What excited the majority leader in the US Senate was the news that came on December 5, 2022 from the National Ignition Facility at the Lawrence Livermore National Laboratory in California that used lasers to fire a synchronised shot at a golden cylinder about the size of a jelly bean. The bean had hydrogen which was bombarded with exquisite precision on a capsule containing the frozen grain of the gas.
What made this an exciting news was that for a fraction of a second, the temperature in the hydrogen capsule exceeded that in the core of the sun, bringing about a merger of hydrogen atoms into atoms of helium. This is the process that keeps the sun incredibly hot with inexhaustible supply of heat. The amount of heat that was used was less than what was generated. This was the first time this deed had been achieved in a controlled experiment. There was a net gain when 2.05 megajoules of energy fired by a team of lasers produced 3.15 megajoules. However, it required a facility the size of a sports stadium to operate one of the most powerful laser arrays in the world.
This could become a carbon-free source of power, but it would take decades of work before the commercial benefits are fully realized. Lasers for the moment are very inefficient. Those used in the California laboratory required about 300 megajoules — enough to power an average home for three days. For the technology to become commercially viable, the reaction involving the fusion of hydrogen atoms would have to be repeated at rapid sequence and targets will need to be manufactured at low cost in large numbers.
As Sabine Hossenfelder, a physicist, put it in a newspaper article, “The decision to ramp up investment into fusion in the wake of the breakthrough is ultimately a question of how much we value the lives of future generations. Wind and solar energy often require large installations that take up huge swathes of land (with exception of offshore wind). Moreover, solar and wind work better in some parts of the world than in others. Much of Europe is farther north than the United States and gets less sunlight during the winter. Most of Europeans don’t live on islands that can be surround with wind farms.” Various parts of Britain are close to the sea and massive investments are being made by several cities that are on the coast to develop wind farms. Nuclear power — eventually sourced from fusion operations at the moment at the experimental stage — is a way to generate huge amount of power from a small space. If space is scarce as is the case in many countries — in particular in the crowded parts of Africa and Asia — nuclear is the way to go. This breakthrough may bring about a revolutionary change in the way energy is produced in the developed world but it won’t matter much for poor nations such as Pakistan.

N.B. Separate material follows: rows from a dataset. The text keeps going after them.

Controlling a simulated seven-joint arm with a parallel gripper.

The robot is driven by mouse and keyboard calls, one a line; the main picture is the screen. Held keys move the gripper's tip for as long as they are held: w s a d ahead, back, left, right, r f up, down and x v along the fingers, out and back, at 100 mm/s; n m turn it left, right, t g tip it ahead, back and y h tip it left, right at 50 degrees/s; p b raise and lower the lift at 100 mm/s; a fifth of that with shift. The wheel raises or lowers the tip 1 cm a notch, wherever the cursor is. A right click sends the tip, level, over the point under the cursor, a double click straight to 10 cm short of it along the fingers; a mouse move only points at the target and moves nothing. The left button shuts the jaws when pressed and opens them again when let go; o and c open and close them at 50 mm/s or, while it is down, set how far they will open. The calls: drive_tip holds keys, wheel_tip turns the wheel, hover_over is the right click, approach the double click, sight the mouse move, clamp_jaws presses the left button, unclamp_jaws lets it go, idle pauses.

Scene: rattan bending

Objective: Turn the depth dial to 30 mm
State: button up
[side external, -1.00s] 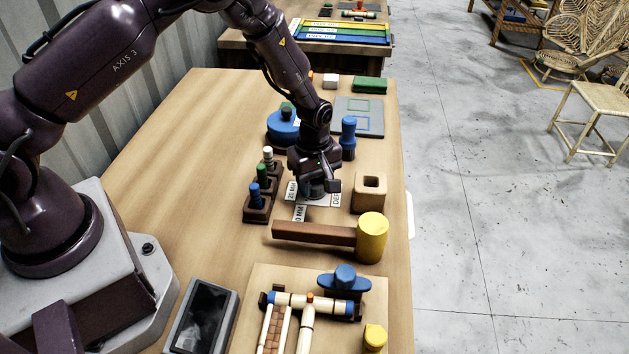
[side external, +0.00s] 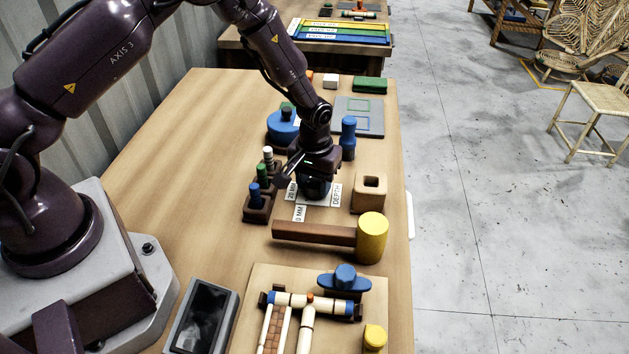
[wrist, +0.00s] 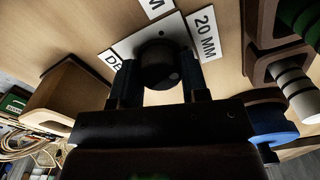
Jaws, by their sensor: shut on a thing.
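The depth dial is a dark round knob (wrist: 158,66) on a pale plate (wrist: 180,28) in the wrist view. A "0 MM" label (side external: 300,213) lies at the plate's near side. My gripper (wrist: 158,82) points down over the dial, with one finger on each side of the knob, shut on it. The knob is mostly hidden by my gripper in the side view. A small pale dot shows on the knob; I cannot tell which mark it points to.
A rack of coloured pegs (side external: 258,205) stands close left of the dial. A wooden block with a square hole (side external: 370,192) is close right. A yellow-headed mallet (side external: 372,236) lies just in front. A blue-topped round thing (side external: 283,127) and blue-handled tool (side external: 348,135) stand behind.

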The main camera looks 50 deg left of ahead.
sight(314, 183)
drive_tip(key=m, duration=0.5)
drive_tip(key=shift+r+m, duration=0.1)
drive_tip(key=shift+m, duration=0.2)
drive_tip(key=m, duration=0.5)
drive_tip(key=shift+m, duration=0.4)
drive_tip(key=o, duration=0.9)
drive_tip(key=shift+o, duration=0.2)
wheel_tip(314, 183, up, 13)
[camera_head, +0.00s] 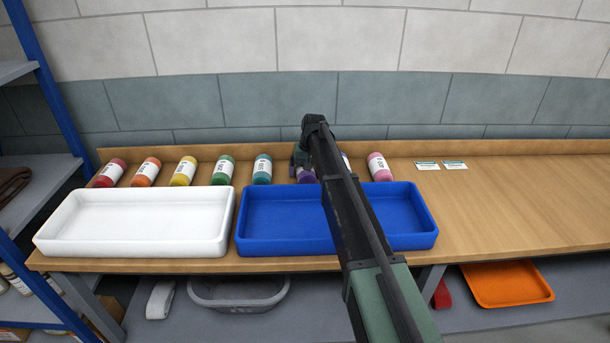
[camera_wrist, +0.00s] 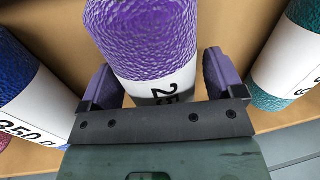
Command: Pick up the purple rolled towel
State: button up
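The purple rolled towel (camera_wrist: 150,40) with a white paper band fills the upper middle of the wrist view. In the head view, the purple towel (camera_head: 306,175) shows in the back row on the bench, partly covered by my arm. My gripper (camera_wrist: 163,85) has its two purple-padded fingers on either side of the towel, over its banded part. A narrow gap shows at the right finger; contact at the left finger is unclear. The gripper looks open around the towel. My gripper (camera_head: 303,158) is mostly hidden by the arm in the head view.
Close neighbours are a blue towel (camera_wrist: 30,75) and a teal towel (camera_wrist: 290,70). Red, orange, yellow, green and pink (camera_head: 377,168) towels share the row. A white tray (camera_head: 60,232) and a blue tray (camera_head: 270,245) stand in front.

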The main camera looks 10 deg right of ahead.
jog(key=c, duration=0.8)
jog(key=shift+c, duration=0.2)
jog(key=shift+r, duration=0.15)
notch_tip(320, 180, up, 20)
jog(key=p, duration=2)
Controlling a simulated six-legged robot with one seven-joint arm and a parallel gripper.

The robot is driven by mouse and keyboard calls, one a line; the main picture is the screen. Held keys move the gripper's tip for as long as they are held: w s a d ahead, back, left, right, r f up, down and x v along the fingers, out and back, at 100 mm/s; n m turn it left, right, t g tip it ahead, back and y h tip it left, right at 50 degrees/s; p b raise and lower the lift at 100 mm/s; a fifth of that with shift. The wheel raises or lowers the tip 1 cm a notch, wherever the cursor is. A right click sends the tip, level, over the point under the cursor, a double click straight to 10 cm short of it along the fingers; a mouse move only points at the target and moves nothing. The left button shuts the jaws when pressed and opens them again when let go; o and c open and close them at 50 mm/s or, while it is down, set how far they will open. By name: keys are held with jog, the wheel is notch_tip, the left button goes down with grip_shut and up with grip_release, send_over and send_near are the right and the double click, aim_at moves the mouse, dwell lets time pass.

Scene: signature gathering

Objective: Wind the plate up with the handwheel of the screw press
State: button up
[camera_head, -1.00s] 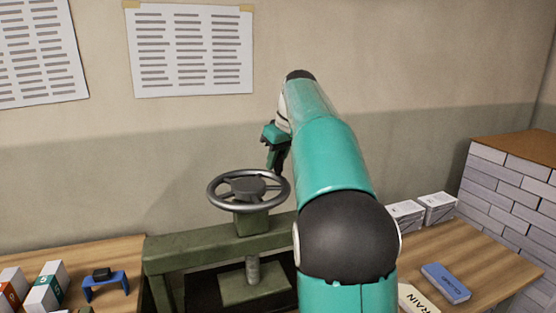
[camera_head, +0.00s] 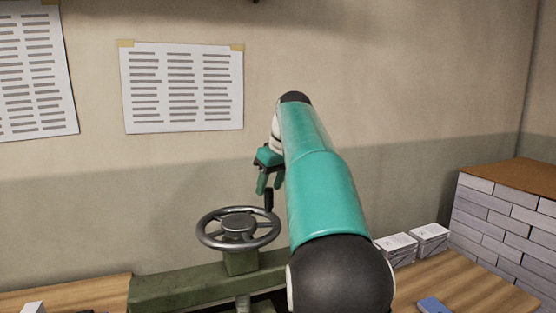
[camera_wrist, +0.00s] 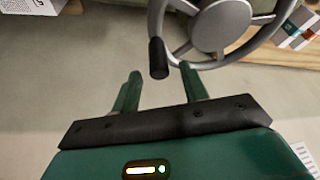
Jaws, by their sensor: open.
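The grey metal handwheel (camera_head: 238,228) sits flat on top of the green screw press (camera_head: 205,283). Its black upright handle (camera_head: 268,200) stands at the rim's far right side. My gripper (camera_head: 268,182) is at the back right of the wheel, close to the handle. In the wrist view the two green fingers (camera_wrist: 160,82) are apart and empty, and the black handle (camera_wrist: 158,58) shows just beyond and between their tips. The wheel (camera_wrist: 218,25) also shows there, upper right. I cannot tell whether a finger touches the handle. The plate is not visible.
Printed sheets (camera_head: 183,88) hang on the wall behind. My arm hides part of the press's right side.

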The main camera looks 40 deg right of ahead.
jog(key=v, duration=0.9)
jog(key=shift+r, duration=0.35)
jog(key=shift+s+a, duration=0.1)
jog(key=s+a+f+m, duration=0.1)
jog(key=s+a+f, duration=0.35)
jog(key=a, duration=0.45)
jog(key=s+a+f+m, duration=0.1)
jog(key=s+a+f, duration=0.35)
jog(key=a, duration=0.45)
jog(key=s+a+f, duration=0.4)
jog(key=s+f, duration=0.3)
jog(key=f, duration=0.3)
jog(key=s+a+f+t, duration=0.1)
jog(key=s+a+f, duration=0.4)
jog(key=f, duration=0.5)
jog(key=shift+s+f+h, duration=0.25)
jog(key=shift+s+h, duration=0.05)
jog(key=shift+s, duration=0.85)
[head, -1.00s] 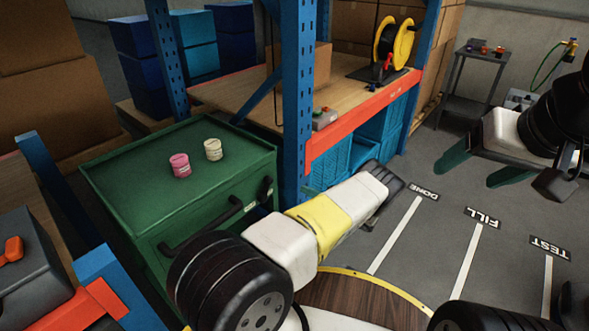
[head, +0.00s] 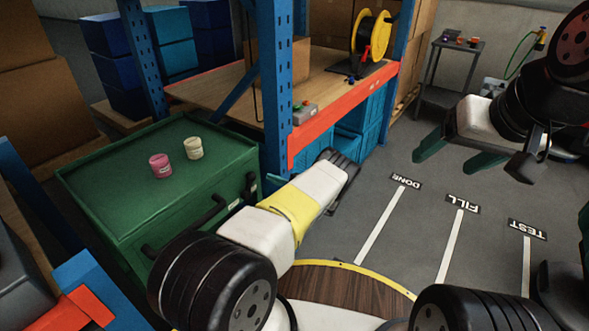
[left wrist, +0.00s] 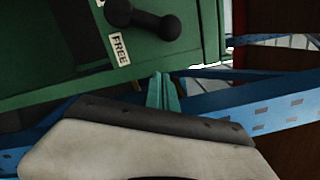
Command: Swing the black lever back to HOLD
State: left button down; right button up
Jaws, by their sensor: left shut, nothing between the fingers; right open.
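The black lever (left wrist: 143,18) is on the front of the green cabinet (left wrist: 40,60), by a white FREE label (left wrist: 119,48) at the top of the left wrist view. In the head view the lever (head: 250,187) is small at the cabinet's right front edge. My left gripper (left wrist: 163,92) is shut and empty, its teal fingertips below the lever and apart from it in the picture. In the head view my left forearm hides its fingers. My right gripper (head: 456,154) is open and empty, over the floor at the right. No HOLD label is readable.
A pink tin (head: 160,166) and a cream tin (head: 194,148) stand on the cabinet. A blue rack post (head: 275,90) rises right beside it, with an orange-edged shelf (head: 345,110). Black handles (head: 205,212) stick out from the cabinet front. Marked floor is open at the right.

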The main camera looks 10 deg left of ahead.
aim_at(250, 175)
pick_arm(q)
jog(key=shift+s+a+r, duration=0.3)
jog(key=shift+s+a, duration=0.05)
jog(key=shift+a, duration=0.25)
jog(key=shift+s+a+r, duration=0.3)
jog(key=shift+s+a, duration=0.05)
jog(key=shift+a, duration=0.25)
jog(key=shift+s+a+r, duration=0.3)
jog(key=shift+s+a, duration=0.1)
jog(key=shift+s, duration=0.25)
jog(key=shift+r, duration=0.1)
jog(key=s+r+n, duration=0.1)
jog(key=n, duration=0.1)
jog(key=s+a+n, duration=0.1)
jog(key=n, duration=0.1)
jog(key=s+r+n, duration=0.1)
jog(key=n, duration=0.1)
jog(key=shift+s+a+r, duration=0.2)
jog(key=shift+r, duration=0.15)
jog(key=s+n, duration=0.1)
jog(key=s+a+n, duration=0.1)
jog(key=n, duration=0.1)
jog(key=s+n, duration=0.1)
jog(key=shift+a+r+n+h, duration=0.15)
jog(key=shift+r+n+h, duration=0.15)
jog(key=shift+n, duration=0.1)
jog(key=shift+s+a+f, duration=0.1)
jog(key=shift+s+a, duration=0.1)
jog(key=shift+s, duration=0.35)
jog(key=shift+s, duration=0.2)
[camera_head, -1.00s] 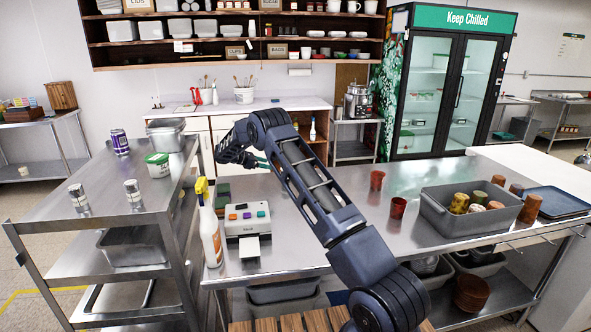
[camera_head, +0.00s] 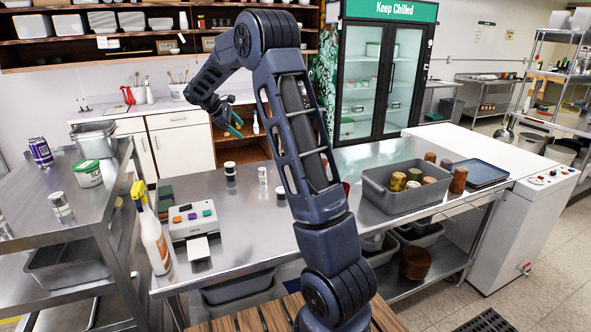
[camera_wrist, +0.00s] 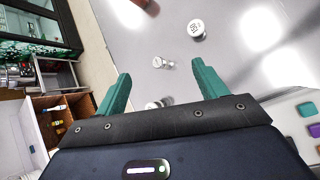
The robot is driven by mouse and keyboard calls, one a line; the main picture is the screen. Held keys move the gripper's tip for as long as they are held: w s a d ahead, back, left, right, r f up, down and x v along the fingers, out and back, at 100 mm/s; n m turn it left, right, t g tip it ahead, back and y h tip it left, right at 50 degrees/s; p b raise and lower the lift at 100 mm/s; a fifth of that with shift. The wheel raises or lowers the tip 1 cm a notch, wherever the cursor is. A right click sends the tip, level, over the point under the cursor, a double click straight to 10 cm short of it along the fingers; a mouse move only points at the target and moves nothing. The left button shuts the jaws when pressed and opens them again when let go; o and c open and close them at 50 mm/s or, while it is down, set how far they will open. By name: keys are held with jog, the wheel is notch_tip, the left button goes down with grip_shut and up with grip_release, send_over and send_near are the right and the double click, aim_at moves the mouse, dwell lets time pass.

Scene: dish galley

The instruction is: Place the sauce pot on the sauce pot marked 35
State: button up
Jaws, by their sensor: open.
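The sauce pots are small white and dark cylinders. On the steel table in the head view are a left pot (camera_head: 230,173), which looks like two stacked, a middle pot (camera_head: 262,174) and a nearer right pot (camera_head: 281,193). Another pot (camera_head: 60,207) stands on the left cart. My gripper (camera_head: 234,125) is open and empty, above the table's far edge near the left pot. In the wrist view, one pot (camera_wrist: 155,105) lies between the fingers (camera_wrist: 161,72), partly hidden. Beyond are a small pot (camera_wrist: 160,62) and a pot with a dark top marking (camera_wrist: 196,28), too small to read surely.
A spray bottle (camera_head: 155,240) and a button machine (camera_head: 192,220) stand at the table's left. A grey bin (camera_head: 388,198) with several cups and a blue tray (camera_head: 480,171) are at the right. A red cup is partly behind my arm.

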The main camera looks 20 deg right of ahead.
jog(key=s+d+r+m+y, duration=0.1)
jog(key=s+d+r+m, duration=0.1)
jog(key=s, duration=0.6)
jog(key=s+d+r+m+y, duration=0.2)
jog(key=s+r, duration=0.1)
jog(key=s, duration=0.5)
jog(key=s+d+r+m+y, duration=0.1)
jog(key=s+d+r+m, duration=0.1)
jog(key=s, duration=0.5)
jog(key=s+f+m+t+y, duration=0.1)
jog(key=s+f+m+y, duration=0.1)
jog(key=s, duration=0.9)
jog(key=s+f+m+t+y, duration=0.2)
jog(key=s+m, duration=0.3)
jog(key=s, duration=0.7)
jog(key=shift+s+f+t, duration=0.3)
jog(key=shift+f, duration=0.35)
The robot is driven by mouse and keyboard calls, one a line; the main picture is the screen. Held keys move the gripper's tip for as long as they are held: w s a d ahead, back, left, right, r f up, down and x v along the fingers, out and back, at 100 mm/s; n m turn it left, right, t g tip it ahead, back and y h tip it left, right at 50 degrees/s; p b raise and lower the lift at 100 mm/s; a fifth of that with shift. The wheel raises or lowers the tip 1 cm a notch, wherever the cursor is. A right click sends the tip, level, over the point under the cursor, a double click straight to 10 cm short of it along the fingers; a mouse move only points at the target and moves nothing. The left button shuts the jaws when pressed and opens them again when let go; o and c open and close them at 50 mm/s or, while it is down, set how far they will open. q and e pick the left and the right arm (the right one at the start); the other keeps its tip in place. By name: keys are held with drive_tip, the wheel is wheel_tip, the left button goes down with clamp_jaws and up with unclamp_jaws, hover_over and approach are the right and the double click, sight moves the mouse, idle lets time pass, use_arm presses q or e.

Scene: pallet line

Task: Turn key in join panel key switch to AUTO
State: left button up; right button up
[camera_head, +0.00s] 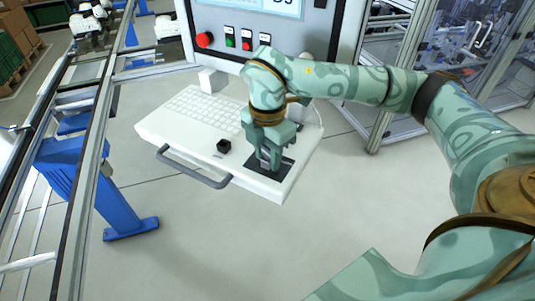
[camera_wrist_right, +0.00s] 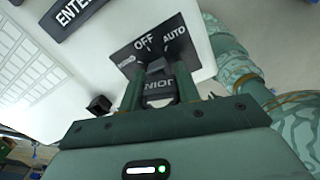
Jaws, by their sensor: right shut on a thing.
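The join panel key switch is a dark plate (camera_head: 286,166) on the right part of the white sloped console in the head view. In the right wrist view its black plate (camera_wrist_right: 160,50) carries the labels OFF, AUTO and a third one that I cannot read. My right gripper (camera_head: 267,160) points down onto the plate. In the wrist view its fingers (camera_wrist_right: 158,95) are shut on the dark key (camera_wrist_right: 159,88), which bears the word JOIN upside down from here. The fingers hide much of the key, and I cannot tell which label it points to. My left gripper is out of view.
The white console (camera_head: 160,128) has a keyboard (camera_head: 205,110), a small black cube (camera_head: 224,146) and a grey front handle (camera_head: 190,172). A control panel with a red button (camera_head: 204,40) stands behind. A conveyor frame with a blue leg (camera_head: 120,195) is at left.

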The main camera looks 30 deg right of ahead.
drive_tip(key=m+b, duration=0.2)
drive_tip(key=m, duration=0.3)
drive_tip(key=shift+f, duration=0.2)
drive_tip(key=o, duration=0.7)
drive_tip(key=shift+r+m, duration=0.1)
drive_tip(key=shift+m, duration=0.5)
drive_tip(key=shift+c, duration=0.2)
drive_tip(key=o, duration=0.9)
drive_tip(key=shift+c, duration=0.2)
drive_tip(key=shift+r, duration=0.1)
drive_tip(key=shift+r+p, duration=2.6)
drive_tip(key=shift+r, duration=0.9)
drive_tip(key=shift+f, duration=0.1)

With billions of dollars of additional development funds on their way to the developing world through institutions such as the IMF and the development banks such as the World Bank Group, Pakistan should set up a mechanism to determine how this money can be put to use to deal with the consequences of global warming. Here the country has a precedence it can use to solve a problem of water availability when the flows in the rivers that had sources in the ice-covered mountains declines. This will happen when the ice cover in the mountains loses thickness. The precedence is the Indus Water Replacement Works that were based on the Indus Water Treat signed in Karachi in 1960 by President Ayub Khan of Pakistan and the Indian Prime Minister Jawaharlal Nehru.
The anticipated change in the amount of water into the Indus River system — first a lot and then little as the ice melts — would need to be dealt with by constructing massive storage dams in the rivers on the Indus as well as on its tributaries that came to Pakistan’s share as a result of the 1960 Water Treaty. In a study done by the World Bank’s engineering department some years ago, 12 sites on the Indus and its system of rivers were suggested that could create large water storage facilities that would provide water in the rivers when the flows begin to decline. This scheme was termed the ‘Indus Cascade’ and would need billions of dollars to construct. The under-construction Dasu dam is one such operation.
Some such work has been done in Pakistan under what is called the ‘Water Vision 2025’ which will be undertaken by WAPDA in three phases. Pakistan should set up a working group that would give operational meaning to the ‘cascade’ idea. This was done in the case of the Indus Water Replacement Works and could be done again. While fusion may eventually provide countries such as the US with carbon-free energy, Pakistan has different needs. These too would need large amounts of financial resources as was the case with the Indus works in the 1960s and 1970. Large amounts of new money may become available once the promise made by the rich nations at Sharm el-Sheikh is fulfilled. Pakistan should prepare itself to use this capital resource.